There is another cigar box of pictures somewhere in this house and one picture is my Grandma and her brother Elmore. It was taken by a travelling photographer; they would work their way through a neighborhood taking pictures of children, often using props. In this picture Uncle Elmore is on a huge tricycle, Grandma standing beside him, clutching a huge doll with a cracked face. Both children were less than five. Grandma told me once “When Mother opened the parlor door and I saw that baby hanging on the tree, I KNEW she was for me. I was on air all the way to the tree, and Mother put her in my arms.” Uncle Elmore hit the doll and cracked her face, but Grandma didn’t care. The baby was hers.
I don’t know much about my grandma’s childhood until she was fifteen and graduated 8th grade from Dennison. There she is in the second row, third from the right.
In some class in school she made this cunning little vase. And sturdy; it’s quite thick. There’s her name on the bottom and the D is probably for Dennison. No idea what the marks on either side represent.
Here’s grandma in 1912, on her 18th birthday. Blouses were called shirtwaists, and as long as I knew her she wore shirtwaists. She also wore corsets, and I’ve heard her say “Pull up your corset strings, ladies, we have work to do.” She was some worker.
Here’s her mother, Lenore Smith Cox. And a 1918 picture of four generations, her Grandma, her mother, herself and her baby daughter, my mother.
Grandma had two siblings, Elmore, who she adored, and Louise, who she thought was silly. Here’s my grandma and her sister Louise. And, her brother Elmore. No idea who the other fellow is. These are probably both 1919 snapshots.
In the 1920’s Elmore was married and had two young sons. He ran motion picture cameras in movie houses. He was electrocuted and died when the equipment short circuited. Mom remembered the tragedy, how terribly it affected her mother, and especially her two little cousins.
Her brother had a motorcycle and rode with a great gang of friends. What a different connotation the word had almost a hundred years ago. Like most men of the time, this gang wore white shirts, jackets and ties to leave the house. This is probably a 1918 photograph. I can’t make out which is Uncle Elmore, but the third from the left is Walter Rolf, the man she married. But first she had to meet him.
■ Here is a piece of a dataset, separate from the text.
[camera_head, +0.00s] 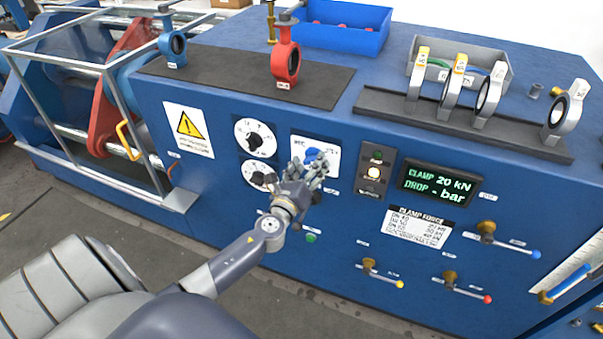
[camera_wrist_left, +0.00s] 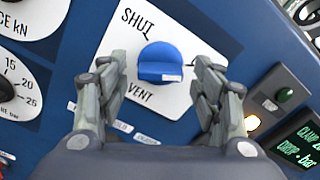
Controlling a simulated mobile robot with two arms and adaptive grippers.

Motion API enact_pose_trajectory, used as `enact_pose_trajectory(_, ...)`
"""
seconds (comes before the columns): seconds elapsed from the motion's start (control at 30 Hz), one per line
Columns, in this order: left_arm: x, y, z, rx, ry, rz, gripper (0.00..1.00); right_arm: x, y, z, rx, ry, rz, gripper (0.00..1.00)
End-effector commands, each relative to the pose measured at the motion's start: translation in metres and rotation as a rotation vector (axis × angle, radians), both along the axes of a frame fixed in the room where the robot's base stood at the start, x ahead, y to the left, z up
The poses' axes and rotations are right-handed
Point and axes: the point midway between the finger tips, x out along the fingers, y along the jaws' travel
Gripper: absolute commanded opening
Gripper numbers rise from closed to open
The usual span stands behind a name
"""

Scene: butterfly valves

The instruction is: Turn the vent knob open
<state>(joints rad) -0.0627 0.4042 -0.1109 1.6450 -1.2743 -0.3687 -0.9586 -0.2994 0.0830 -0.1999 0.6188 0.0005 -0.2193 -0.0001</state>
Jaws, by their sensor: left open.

At their house the third floor attic was used to hang laundry in the winter or on rainy days. Grandma was up there one day, hanging laundry and heard Elmore leave the house. She was jealous he could go on a motorcycle jaunt and she had to work. She leaned out the window and called his name. He looked up. She spit. Hit him square in the face. Served him right!Doing laundry and hanging it in the back yard one day she heard Elmore in the side yard. He had been teasing her and grandma was fed up, so she waded up the soaking wet shirt she was scrubbing and threw it into his face when he came around the corner. The person who peeled off the wet shirt was Walter Rolf, who she did not know.
Here’s Walter Rolf in 1918, when my mother was born. And a picture of my grandmother on that motorcycle, but I doubt she ever drove it. I could be wrong; she sure could handle a car.
Grandma’s mother, Lenore Smith Cox, died in 1923. Great grandpa Cox married a widow, Marcia Zerbe Enos. She was the Great grandma Cox I knew. My Grandma called her Marcia. I was a long time figuring that out. Especially since she wasn’t terribly fond of Marcia. Great Grandpa Cox died when I was about eight or nine years old. Great Grandma Cox died when I was 26. Beth was four years old and remembers her legs dangling over the edge of the chair at the funeral. My first semester in college I boarded at Great Grandma Cox’s house and rode the bus to Flora Stone Mather College.
Here are Melvin and Marcia with my Great Aunt Louise in the kitchen of the house on Selzer Ave. Hidden behind my great grandmother’s shoulder is a set of canisters made in Czechoslovakia. The usual flour, salt, rice. One is labeled Farina. They are on top of Ann’s cupboards in Wisconsin, now.
I remember dinners at Grandma Cox’s house. All the women were fine cooks. Grandma Cox made city chicken and clover leaf rolls. Around the table counterclockwise, my brother Walt, my Grandma Rolf, Grandpa Cox (her father), Grandma Cox, my Dad, my Mom, my little brother, Melvin, and my cousin, Ken. No idea who is out of sight, or where I was.
My Grandma Rolf was the only grandmother I had. I only remember her as a widow and my pervasive childhood memory of her is as a strong, independent woman. In looking back, she raised a strong independent daughter who raised a strong independent daughter, and so on.